Items from a dataset
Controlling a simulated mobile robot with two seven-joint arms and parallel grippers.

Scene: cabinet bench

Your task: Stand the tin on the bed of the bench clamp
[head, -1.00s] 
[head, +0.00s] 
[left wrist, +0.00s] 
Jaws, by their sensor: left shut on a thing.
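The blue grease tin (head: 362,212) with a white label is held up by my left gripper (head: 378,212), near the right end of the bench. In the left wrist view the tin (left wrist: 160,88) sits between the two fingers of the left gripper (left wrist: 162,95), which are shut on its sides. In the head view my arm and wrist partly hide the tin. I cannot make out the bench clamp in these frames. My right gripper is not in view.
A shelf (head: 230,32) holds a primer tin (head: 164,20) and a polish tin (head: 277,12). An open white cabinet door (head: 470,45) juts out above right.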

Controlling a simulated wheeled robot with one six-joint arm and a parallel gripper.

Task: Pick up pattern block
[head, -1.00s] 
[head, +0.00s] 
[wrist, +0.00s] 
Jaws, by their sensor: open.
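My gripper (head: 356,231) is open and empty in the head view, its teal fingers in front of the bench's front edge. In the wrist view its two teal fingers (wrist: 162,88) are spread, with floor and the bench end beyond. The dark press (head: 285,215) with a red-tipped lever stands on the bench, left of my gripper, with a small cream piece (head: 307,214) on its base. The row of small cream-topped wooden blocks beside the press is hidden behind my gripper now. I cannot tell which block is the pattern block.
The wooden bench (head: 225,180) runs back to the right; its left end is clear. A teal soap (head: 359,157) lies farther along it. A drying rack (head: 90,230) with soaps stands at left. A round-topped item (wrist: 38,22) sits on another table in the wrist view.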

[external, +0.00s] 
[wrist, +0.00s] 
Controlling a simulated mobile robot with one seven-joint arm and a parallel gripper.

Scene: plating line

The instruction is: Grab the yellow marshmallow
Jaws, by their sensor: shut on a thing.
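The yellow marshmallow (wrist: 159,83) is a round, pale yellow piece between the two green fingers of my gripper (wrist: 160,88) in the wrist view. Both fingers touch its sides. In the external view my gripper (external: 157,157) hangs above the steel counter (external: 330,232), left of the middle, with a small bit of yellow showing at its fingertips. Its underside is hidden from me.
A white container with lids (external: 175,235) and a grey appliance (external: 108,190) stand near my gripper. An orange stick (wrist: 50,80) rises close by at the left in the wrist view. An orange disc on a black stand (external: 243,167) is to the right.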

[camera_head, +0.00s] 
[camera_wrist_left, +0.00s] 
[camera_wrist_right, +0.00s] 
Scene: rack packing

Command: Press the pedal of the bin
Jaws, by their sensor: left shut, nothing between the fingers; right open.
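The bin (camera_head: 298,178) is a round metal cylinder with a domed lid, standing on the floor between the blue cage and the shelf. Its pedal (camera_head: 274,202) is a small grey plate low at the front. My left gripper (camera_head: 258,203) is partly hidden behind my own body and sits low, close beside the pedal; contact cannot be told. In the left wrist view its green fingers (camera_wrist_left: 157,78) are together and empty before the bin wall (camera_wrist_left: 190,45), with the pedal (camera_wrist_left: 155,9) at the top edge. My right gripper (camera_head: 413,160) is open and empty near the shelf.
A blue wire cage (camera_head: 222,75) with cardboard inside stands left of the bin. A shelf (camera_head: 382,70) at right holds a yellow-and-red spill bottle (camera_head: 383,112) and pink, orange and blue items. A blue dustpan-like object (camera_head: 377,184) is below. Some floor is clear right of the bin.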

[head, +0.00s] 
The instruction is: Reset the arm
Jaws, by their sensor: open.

◆ **WHAT NEEDS TO BE DONE**
Tell how many lines of the data above hold the string "Controlling". Give only the number.

◆ **COMPLETE ANSWER**
3